大学院でどの分野を専攻しようかと迷っている人も多いだろう。いろいろな分野に関心があって、一つに絞ることができないという学生も多いと思う。しかし、ある程度まで興味関心を広げたら、今度は自分の興味関心に時間的な優先順位をつけて、まず学部から修士課程にかけて何をやるべきかについて絞り込もう。何はともあれ、若いうちに取り組むべき科目は、語学、数理、統計、哲学のうちのどれか、あるいはすべてである。これらの科目は、講義その他の機会を利用して、いやでも勉強しておきたい。何でもいい。若いうちにしか身につけることができないような、基礎的な学力を身につけよう。基礎学力が身につくと、その後の研究が開けてくる。

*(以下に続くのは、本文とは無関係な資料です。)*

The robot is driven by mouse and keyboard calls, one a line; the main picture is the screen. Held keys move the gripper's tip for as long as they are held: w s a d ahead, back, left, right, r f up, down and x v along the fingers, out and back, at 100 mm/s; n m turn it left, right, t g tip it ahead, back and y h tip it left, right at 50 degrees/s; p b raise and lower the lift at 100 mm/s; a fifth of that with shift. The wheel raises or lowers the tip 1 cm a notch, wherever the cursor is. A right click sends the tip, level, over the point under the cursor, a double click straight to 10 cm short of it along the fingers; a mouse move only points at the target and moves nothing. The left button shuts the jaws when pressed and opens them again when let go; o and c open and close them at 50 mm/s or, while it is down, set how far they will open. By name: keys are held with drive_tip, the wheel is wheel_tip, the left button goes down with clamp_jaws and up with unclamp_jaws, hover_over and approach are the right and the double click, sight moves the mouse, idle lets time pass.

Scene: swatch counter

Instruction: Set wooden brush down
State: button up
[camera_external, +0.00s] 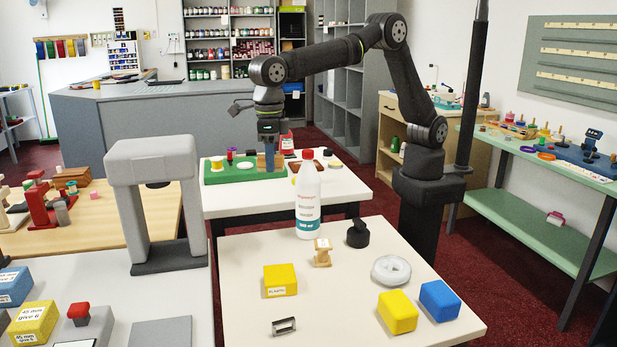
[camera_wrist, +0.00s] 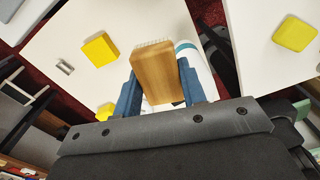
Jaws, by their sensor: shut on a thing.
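The wooden brush (camera_wrist: 162,72) is between the two blue fingers of my gripper (camera_wrist: 159,90) in the wrist view, with its pale bristles at the far end. My gripper is shut on it. In the external view my gripper (camera_external: 269,160) points down over the green tray (camera_external: 233,175) on the far white table.
A white bottle (camera_external: 308,200) stands on the near table, close to my gripper in the picture. A grey arch (camera_external: 155,200) stands left.

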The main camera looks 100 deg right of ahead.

 例えば、経済学であれば、ミクロ経済学とマクロ経済学を習得する。あるいは、マルクス『資本論』の第一巻を習得する。政治思想であれば、プラトン『国家』、ホッブス『リヴァイアサン』、ロック『市民政府二論』、ルソー『社会契約論』、ミル『自由論』などを読んでレジュメを作ってみる。法学であれば、民法と刑法の教科書を習得する。社会学であれば、一冊の古典と、社会調査法について勉強する。これ以外にも例えば、第二外国語や統計学を勉強していく。このように、何か基礎となる勉強をしっかり身につけると、自分の研究能力に自信が沸いてくる。反対にこうした基盤が何もないと、あなたの研究は持続せず、空中分解してしまうだろう。基礎学力のない人が書く論文は、手抜き工事で建てられた家に似ている。外見はかっこよくても、ちょっと揺さぶられれば壊れるような危うい研究になってしまう。基礎学力の習得に関しては、手を抜いてはならない。

・【魅力的な先生に出会う】

理想論からいえば、自分で面白いと思った学問を専攻するのが最もよい。しかし私の場合、面白い学問はいろいろあったが、結局、魅力的な先生がいる分野の学問を専攻することにした。つまり、他に比べて思想系の先生は魅力的な生き方をしているようにみえるという理由から、思想系の学問をめざす決心がついたのであった。いまでも、内田芳明先生と斉藤純一先生との出会いを鮮明に思い出す。あるいは間宮陽介先生や嶋津格先生との会話を思い出す。それほど貴重な出会いであった。私はもともと、思想とか哲学に興味を持っていたが、しかしそのような研究をする能力など私にはない、と思い込んでいた。だから大学院に行ってまで思想を専攻しようと思わなかった。ところが思想系の先生たちとの出会いは、自分の情熱を方向づけてくれるキッカケとなった。それまでに、いろいろな先生の研究室を訪れてお話を伺ったり、議論したり、ゼミに参加させてもらったりしたのだが、最終的に思想系の学問を選択したのは、そこに魅力的な先生たちがいたからである。すぐれた先生との出会いは「運」である。だから少しでも多く、先生たちに出会う機会を増やしてみたい。

・【指導教官と大学院生の関係】

大学院でのあなたの研究生活のスタイルは、指導教員との関係において大きく左右されるであろう。それは例えば、次のようなものだ。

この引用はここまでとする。